+++ Data extract +++
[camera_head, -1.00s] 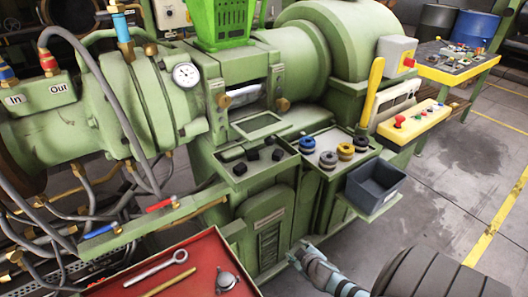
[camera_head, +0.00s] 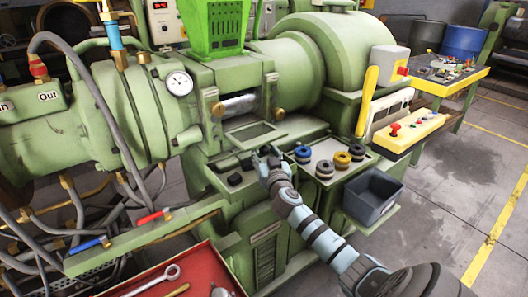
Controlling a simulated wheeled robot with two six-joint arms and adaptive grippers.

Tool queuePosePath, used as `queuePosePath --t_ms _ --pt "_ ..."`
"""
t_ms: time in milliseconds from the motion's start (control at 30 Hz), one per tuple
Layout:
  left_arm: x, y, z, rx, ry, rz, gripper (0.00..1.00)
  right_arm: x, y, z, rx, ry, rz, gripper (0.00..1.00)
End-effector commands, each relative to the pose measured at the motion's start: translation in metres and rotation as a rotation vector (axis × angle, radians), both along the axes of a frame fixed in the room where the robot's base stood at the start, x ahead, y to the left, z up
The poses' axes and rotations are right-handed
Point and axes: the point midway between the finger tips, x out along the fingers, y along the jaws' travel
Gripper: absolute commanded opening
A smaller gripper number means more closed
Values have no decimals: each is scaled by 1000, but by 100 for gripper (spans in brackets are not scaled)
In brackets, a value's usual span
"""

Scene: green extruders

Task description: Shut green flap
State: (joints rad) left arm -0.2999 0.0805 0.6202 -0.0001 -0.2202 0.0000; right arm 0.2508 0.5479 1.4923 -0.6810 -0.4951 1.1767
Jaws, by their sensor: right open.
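The green flap (camera_head: 252,133) is a frame with a rectangular window on the front of the green extruder (camera_head: 288,66). It is folded down and outward, below an opening where a silver roller (camera_head: 239,104) shows. My right gripper (camera_head: 264,154) is open and empty, just in front of and below the flap's lower edge, over the tray of black pieces. I cannot tell whether it touches anything. My left gripper is not in view.
A tray with blue, yellow and dark rings (camera_head: 325,169) is right of my gripper. A yellow lever (camera_head: 367,101) and button panel (camera_head: 409,131) stand farther right. A red tool tray (camera_head: 196,266) is at lower left.

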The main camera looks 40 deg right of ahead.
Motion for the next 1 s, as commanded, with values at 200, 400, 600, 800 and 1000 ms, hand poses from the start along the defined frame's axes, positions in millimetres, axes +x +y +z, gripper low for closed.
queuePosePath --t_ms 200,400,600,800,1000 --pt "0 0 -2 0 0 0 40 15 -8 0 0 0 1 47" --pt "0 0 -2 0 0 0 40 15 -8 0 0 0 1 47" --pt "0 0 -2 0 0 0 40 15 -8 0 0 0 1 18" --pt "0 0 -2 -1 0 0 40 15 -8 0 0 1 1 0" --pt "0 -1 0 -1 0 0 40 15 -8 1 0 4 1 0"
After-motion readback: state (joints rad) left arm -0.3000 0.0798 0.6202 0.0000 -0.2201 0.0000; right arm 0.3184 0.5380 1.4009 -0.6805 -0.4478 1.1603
+++
Required work: Repeat these lines exactly and nothing more: the one containing "A smaller gripper number means more closed", the one containing "State: (joints rad)", and all the lines between.

The answer:
A smaller gripper number means more closed
Values have no decimals: each is scaled by 1000, but by 100 for gripper (spans in brackets are not scaled)
In brackets, a value's usual span
"""

Scene: green extruders

Task description: Shut green flap
State: (joints rad) left arm -0.2999 0.0805 0.6202 -0.0001 -0.2202 0.0000; right arm 0.2508 0.5479 1.4923 -0.6810 -0.4951 1.1767

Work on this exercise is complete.